Size öncelikli tavsiyemiz, insan olarak yanlış, günah veya incitici bir şey yapmış olsak da yaptığımızı geri alamayacağımızı ve geçmişi değiştiremeyeceğinizi kabul etmek zorundayız.

Mümine düşen şey, geçmiş günahlara takılıp kalmak değil, bundan ders alıp tövbe ederek daha büyük bir dikkatle yola devam etmektir.
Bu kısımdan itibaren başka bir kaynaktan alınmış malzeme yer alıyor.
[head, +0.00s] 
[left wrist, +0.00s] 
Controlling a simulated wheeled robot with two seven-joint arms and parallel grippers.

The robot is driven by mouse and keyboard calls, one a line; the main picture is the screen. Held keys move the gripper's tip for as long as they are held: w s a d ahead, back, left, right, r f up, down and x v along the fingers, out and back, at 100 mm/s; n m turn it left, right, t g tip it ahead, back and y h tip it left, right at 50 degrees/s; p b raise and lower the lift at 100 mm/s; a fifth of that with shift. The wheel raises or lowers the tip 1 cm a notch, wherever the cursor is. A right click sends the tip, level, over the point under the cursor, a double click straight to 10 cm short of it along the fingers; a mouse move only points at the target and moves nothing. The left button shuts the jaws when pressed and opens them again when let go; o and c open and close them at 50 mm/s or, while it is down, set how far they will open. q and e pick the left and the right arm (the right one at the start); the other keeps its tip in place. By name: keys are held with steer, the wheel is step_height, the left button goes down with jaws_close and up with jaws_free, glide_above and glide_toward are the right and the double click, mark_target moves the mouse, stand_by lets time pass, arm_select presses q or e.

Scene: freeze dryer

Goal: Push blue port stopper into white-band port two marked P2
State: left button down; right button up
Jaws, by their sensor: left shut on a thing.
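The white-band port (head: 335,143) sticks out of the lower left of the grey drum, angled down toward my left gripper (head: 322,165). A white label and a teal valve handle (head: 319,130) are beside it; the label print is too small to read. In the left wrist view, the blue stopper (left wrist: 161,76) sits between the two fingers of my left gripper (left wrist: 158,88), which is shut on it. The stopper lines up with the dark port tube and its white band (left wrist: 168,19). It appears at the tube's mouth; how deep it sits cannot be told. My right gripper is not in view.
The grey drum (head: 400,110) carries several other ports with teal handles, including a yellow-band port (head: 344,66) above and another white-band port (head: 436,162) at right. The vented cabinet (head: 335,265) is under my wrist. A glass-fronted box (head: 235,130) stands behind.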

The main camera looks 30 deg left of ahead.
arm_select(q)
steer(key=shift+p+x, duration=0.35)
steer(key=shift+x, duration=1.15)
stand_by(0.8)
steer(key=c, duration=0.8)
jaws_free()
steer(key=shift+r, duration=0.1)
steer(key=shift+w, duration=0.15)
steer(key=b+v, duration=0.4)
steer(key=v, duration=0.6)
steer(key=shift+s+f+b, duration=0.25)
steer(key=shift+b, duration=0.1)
Çünkü bazı günahlara yapılan tövbeler, bazı hatalardan çıkarılan dersler kişiyi manen de maddeten de daha olgunlaştırır, kâmil yapar.

Bunun dışında ayrıca bilmemiz gereken şey, peygamberler hariç her müminin duygularına mağlup olup günaha girebilmesidir.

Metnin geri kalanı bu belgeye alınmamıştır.